Actually many successful QRP contacts might end up around 55 to 59+ somewhere because some operators only have patience for working the stations they hear well - without knowing their power level. (I almost never identify /QRP even when running QRP.) A 3 db gain won't turn an impossible SSB contact into an easy one, but as I said it might elevate it from impossible to still very difficult.
QRP stations dont have difficulty copying stations running 1kw.
They can if the QRP station has more QRM, QRN and RFI to deal with than the QRO station, or if the 1kw station has a compromised high-loss antenna and makes up for it with more power delivered to the antenna system.
Again QRP operators like being legends in their own minds and fail acknowledge the tremendous job done by the receiving stations excellent low noise QTH, huge antennas and huge power. Please give credit where credit is due.
I see QRP operators complimenting and thanking their counterpart quite often. If you're operating portable QRP with a compromised antenna, and adverse propagation, the other person's antenna, receiver features and operator skills are doing much of the heavy lifting. But note that the QRO station's linear power amplifier doesn't make it hear the QRP station any better.
A manpack configuration is a flexible and more convenient setup than carting around bits of this and that like you will have to do with the KX3.
Are you seriously trying to say that a whole manpack - whether it's 4 or 10 kg - is more modular than a smaller and lighter radio that can be built into a manpack? That Elecraft should force their customers to bring out their powertools and soldering irons to rebuild it into a trail-friendly QRP radio?
People who go hiking for many days want to save as much dead weight as possible, because they need to carry their food and survival gear.
A radio like the FT857 makes a more convenient portable 100 stations than two boxes and tons of cables hanging all over the place.
Of course, which is why I said it, if you mostly work 100 watts anyway; but if you only need 5 or 10 watts, you can't leave the excess weight and power draw at home with a FT857; with a KX-3 you can.
You must love chaos in your ham radio style. HF manpacks are elegant in their packaging and effectiveness.
It's not difficult, given time and and a simple power tool to mount the KX-3 into a frame and construct a manpack around it. If demand is high, somebody will offer it for sale or build it themselves.

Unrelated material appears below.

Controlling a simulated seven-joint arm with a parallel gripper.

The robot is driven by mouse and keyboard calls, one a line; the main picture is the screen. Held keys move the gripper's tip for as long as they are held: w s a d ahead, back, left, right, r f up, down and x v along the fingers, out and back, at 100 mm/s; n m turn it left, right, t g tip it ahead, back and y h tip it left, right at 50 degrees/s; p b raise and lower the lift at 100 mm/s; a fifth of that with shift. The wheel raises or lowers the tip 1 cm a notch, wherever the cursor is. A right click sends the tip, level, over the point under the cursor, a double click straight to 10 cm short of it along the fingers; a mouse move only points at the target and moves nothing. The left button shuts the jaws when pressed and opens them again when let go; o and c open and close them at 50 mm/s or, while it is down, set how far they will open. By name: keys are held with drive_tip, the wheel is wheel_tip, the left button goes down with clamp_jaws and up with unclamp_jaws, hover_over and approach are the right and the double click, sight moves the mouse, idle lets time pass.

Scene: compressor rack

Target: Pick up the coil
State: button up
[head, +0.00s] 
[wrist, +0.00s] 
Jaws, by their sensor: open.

Your lack of experience at using this power is clearly showing. Try it some day with your big beam. Call a station with 100 watts and then reduce your TX power down to a level of 20 watts. Almost 100% of station will not even
mention that your signal has dropped.
I've run both QRP and high power club stations. The signal level difference between 5 and 20 or 10 and 20 is smaller than the decibel difference between 20 and 100. In the same post you manage to say "3 db can make a huge difference to the signal to noise ratio." Another contradiction you make.
The reason I personally wouldn't bother with anything less than a 50 or 100 watt PA, is that I would want the extra weight to have a noticeable effect, at least an order of magnitude.
All you will end up with the KX3 is box thats full of messy pieces of equipment, wires and inconvenient battery packs and amplifiers. The combined weight of all these items in the messy configuration will weight more than your worst case scenario.
I see you're worried about too much cable salad - but some HF manpacks are indeed constructed as modules and since the KX-3 is a kit, you could also just buy a bigger enclosure, mount your PA stage inside it, and cut holes in it for the connectors. But you'd still have to make the same electronic connections inside this box, and then the question arises - why not just mount a K3 and and a battery on a pack frame and call it a day? I mean since milspec ruggedness isn't something you care about in a military manpack?
You have incorrect views of the role of long distance HF communications in the military service.
Citation needed. You claimed that the military found a 20 watt HF manpack on SSB to be enough for dependable communications (documentation which you haven't shown). You seem to reject that a manpack user would have different communications requirements and circumstances and than a backpacking radio amateur.
Special forces and reconnaissance units use HF manpacks for long range communications on a daily basis.
As far as I know, they use encryption, frequency jumping and digital communication with power-efficient modes, and can use external amplifiers if they want. For longer distance communications they are limited by the same propagation that HF amateurs are limited by, but thanks to relays, they aren't necessarily dependent on a dependable HF path from point A to point B to exist, but can communicate via various ground stations, naval vessels, E-8 JSTARS
While there is no doubt that other services like satellites is reducing the dependance on HF service, long range HF communication is still well integrated in the military forces of the world.
Sure, but they don't exclusively rely on SSB manpacks.
The FCC rules have changed for low drive amps in the ham service.
When did they start type-approving them? I haven't kept current on that it seems.